Fairy grass seed heads blow onto neighbouring properties and cause fire hazards.
The plant, a native, is prolific on dry lake beds.
Colac Otway Shire Council sent clean-up notices to 600 property owners late last year demanding they clean up fire hazards on their properties.
But the council has no power to send notices to government agencies for hazards on their land or to fine them for failing to do the work.
Mr Martin said State Government agencies Parks Victoria and the Department of Sustainability and Environment were responsible for managing the lake.
He said weeds in people’s back yards paled into insignificance compared with the plants on Lake Colac which were a fire hazard.
“The community’s safety has been compromised by the State Government,” he said.
“We need the State Government to lead by example and make the lake fire ready.
“At the end of the day we have prolific fairy grass growth.”
Mr Martin said he was speaking as captain of the Irrewarra Fire Brigade, although he is also a member of a dry lake taskforce.
He said fairy grass blew off the lake and caused fire hazards where it collected on people’s properties.
“If people clean up their property and live in the vicinity of Lake Colac, that very same property that was issued a clean-up notice is back to square one.”
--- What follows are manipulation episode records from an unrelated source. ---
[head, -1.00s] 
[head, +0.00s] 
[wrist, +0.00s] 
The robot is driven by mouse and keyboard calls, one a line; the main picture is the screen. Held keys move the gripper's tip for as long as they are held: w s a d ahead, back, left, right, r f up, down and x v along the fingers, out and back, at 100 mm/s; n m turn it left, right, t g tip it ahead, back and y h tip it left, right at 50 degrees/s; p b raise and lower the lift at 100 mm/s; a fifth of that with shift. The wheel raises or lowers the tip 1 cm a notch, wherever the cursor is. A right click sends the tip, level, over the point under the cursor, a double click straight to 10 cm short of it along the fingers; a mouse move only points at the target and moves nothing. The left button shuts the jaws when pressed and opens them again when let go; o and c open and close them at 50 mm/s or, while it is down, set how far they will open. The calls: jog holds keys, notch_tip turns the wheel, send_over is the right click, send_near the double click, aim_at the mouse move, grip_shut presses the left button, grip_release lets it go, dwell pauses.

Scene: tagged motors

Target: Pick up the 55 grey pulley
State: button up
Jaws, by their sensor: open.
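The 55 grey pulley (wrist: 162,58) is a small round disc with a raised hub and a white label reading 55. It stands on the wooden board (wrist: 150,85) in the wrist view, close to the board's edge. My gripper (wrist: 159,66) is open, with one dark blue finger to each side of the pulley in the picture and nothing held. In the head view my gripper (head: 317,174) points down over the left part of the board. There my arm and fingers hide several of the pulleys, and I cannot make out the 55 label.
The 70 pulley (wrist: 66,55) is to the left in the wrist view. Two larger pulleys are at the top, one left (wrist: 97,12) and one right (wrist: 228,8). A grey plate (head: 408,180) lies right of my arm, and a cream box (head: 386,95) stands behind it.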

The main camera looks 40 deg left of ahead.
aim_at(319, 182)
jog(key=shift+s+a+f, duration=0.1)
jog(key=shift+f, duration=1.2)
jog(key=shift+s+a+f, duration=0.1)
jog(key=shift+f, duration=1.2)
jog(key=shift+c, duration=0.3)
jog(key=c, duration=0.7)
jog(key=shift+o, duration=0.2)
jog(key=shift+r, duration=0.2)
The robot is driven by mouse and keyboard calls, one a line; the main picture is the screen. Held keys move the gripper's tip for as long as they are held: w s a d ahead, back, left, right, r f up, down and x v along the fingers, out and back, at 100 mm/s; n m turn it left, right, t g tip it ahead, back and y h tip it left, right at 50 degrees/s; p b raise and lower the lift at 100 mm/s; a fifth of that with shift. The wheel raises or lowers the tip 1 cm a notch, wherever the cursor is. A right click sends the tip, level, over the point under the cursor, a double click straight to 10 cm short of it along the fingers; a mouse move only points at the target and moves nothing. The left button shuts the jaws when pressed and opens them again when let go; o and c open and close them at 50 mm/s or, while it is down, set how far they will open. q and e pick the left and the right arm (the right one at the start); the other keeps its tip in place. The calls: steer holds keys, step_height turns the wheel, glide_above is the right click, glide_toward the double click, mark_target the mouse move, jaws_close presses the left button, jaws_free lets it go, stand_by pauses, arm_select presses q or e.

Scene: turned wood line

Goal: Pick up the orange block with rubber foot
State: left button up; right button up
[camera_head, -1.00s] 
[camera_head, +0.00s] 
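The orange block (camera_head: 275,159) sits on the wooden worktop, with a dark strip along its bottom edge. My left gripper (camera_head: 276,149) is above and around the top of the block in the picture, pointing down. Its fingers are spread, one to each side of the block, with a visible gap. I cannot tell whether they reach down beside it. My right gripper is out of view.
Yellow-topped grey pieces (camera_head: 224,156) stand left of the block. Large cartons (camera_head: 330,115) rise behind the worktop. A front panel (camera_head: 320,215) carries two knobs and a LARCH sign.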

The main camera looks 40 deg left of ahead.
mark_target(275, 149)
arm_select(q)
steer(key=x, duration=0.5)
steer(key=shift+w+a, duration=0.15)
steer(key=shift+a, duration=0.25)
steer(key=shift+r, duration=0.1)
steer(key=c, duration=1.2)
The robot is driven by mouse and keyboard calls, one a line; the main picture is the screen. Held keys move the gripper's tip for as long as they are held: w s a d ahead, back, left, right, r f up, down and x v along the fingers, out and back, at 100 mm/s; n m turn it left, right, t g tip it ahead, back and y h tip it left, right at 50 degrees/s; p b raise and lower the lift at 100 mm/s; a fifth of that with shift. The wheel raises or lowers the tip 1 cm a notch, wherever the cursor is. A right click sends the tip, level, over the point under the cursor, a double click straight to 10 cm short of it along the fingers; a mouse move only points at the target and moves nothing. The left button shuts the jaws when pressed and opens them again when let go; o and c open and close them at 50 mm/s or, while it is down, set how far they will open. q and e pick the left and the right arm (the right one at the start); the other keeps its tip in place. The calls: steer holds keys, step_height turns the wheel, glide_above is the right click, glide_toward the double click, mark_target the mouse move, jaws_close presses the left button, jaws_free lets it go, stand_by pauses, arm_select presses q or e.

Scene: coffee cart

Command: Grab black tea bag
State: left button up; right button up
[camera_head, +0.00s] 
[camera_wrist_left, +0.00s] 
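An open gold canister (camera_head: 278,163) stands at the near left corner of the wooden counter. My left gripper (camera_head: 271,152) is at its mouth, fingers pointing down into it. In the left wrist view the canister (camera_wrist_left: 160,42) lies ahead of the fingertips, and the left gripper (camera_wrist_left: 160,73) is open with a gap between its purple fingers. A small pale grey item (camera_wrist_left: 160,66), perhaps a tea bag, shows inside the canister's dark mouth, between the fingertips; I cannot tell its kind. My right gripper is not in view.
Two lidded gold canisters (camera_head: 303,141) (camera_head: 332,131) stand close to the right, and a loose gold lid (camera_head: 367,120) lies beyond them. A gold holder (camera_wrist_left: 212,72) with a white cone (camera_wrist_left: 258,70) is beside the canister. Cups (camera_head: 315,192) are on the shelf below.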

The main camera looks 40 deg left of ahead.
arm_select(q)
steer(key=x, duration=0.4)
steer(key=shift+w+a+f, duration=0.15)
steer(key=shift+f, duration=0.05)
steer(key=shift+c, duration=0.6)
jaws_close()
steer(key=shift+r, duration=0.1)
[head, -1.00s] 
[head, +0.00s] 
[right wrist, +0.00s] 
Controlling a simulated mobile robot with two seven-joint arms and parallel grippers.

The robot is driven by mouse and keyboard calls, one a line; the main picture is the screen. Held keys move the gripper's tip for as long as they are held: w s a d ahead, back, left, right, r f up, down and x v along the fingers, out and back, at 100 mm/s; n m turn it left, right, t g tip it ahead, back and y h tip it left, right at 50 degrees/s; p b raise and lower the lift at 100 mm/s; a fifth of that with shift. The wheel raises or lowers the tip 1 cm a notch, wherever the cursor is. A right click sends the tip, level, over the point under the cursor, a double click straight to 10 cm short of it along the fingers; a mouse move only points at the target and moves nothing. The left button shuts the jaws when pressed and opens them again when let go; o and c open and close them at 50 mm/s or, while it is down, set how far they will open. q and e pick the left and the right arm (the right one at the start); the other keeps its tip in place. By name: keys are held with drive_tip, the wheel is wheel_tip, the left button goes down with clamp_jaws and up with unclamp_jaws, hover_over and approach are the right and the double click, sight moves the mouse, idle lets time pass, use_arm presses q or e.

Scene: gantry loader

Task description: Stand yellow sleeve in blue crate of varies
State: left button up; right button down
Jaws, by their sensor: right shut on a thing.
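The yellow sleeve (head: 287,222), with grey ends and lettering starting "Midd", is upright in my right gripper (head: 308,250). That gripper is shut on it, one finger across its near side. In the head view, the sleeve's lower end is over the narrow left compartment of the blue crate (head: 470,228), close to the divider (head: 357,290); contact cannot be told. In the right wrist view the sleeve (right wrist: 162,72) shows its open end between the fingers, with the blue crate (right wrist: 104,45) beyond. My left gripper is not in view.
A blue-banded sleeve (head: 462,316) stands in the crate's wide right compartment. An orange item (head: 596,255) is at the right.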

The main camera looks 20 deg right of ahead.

Mr Martin said authorities were trialling chemical sprays to kill the fairy grass, but he said they left it too late in the season for sprays to be effective.
He said overgrown areas just outside Meredith Park on the lake’s north were the biggest fire threats to Irrewarra.
Mr Martin said a fire could easily spread with north winds to Irrewarra.
“It could burn out half the district,” he said.
Meanwhile, the council’s environment and community safety manager Stewart Anderson said vegetation was taking hold around the periphery of Lake Colac.
Mr Anderson said that while fairy grass was the early coloniser, management agencies had observed other species out-competing it.
“Some of these other species are native and some are exotic,” he said.
“Work is happening to better understand the mix of vegetation growing around the lake.”
THREAT: Lake Colac campaigner John Martin says a fire in vegetation on the lake’s dry bed could “burn out half the district”.